In un mondo popolato da vuoti zombie (così i vampiri etichettano gli umani), i non-morti protagonisti del film sembrano costituire una sorta di modello per una migliore umanità: nonostante il mondo stia vivendo un’epoca di decadenza (morale, artistica, umana) essi sono creature ancora capaci di (soprav)vivere, assimilando con parsimonia una linfa vitale che, come il mondo contemporaneo, si sta gradualmente corrompendo, diventando veleno. La notte tanta cara a Jarmusch diventa allora una sorta di coordinata cronologica della storia dell’uomo, segnando l’inizio di una nuova era di crisi che, agli occhi dei due immortali Adam ed Eve, sembra essere il preludio di una incombente apocalisse.
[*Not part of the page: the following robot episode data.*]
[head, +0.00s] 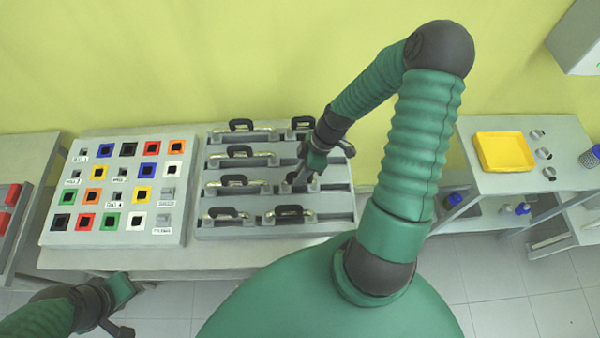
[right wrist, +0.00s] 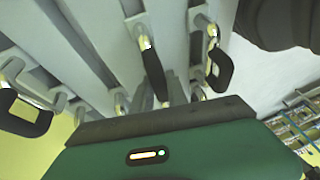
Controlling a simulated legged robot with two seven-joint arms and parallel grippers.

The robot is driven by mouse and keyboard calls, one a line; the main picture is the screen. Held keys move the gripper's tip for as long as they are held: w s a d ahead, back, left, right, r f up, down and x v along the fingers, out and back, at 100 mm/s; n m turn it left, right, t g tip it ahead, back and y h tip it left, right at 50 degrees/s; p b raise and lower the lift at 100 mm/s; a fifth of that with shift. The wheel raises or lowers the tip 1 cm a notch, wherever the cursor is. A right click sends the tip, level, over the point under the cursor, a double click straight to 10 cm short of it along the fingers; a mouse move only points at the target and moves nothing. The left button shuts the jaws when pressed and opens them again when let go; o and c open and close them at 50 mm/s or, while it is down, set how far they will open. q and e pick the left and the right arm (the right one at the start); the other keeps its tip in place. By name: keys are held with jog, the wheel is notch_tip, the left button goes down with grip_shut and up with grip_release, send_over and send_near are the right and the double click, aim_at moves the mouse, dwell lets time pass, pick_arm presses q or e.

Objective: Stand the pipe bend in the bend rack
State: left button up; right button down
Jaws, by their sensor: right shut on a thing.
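The bend rack (head: 345,200) is a grey slotted panel on the bench in the head view. Several black pipe bends with shiny metal ends sit in its rows, such as one at lower left (head: 228,212). My right gripper (head: 300,178) is over the right part of the rack, shut on a pipe bend that its fingers mostly hide. In the right wrist view a black bend (right wrist: 154,76) shows just beyond the green hand, close to the rack; whether it is seated I cannot tell. My left gripper (head: 128,308) is at lower left, away from the rack; its fingers are unclear.
A board (head: 60,205) with coloured square sockets stands left of the rack. A yellow tray (head: 505,152) lies on a side table at right. Red blocks (head: 8,205) are at far left. Neighbouring bends stand close around my right gripper.

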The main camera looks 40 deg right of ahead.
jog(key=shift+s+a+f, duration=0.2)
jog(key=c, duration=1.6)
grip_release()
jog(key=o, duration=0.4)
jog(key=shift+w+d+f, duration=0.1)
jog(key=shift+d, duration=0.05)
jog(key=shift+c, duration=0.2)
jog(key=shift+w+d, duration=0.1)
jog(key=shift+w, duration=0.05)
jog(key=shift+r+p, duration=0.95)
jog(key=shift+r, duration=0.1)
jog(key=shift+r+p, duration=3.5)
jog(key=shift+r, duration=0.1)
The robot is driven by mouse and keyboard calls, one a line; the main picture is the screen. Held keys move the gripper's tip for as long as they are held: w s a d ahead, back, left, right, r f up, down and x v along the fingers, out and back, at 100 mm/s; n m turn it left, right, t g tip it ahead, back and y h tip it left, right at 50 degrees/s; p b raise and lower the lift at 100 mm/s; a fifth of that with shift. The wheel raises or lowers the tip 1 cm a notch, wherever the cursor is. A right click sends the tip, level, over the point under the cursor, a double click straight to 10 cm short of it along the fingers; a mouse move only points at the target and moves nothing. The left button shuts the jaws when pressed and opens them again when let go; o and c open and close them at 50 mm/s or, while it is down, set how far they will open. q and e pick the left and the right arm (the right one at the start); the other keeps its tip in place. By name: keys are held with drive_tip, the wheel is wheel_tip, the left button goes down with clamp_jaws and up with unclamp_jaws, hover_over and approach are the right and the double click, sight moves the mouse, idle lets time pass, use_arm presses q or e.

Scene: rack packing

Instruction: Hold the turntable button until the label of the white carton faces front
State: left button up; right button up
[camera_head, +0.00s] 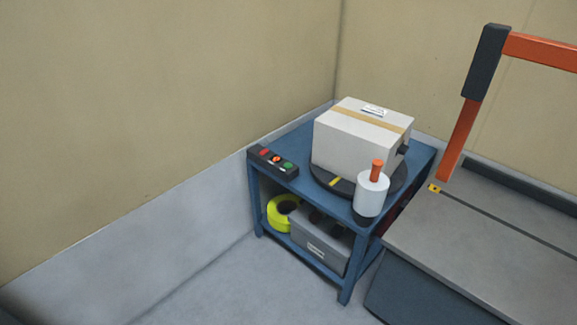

Lontani, come dicevamo, dal modello tradizionale del vampiro maledetto massima espressione della volontà di potenza, le creature del racconto gotico postmoderno di Jarmusch sono demoni decadenti (Adam considera il suicidio e dichiara di sentirsi «come la sabbia sul fondo di una clessidra»), spettri di un’umanità grande che ormai riposa nell’oblio. Ma il messaggio finale del film è tutt’altro che ottusamente nichilista ed invita anzi alla resistenza: la sopravvivenza è cioè possibile, attraverso la comprensione di alcuni importanti significati, quali la concretezza dei sentimenti, e la conservazione della propria individualità, contro il conformismo “zombificante” verso il quale siamo sospinti dalla società contemporanea.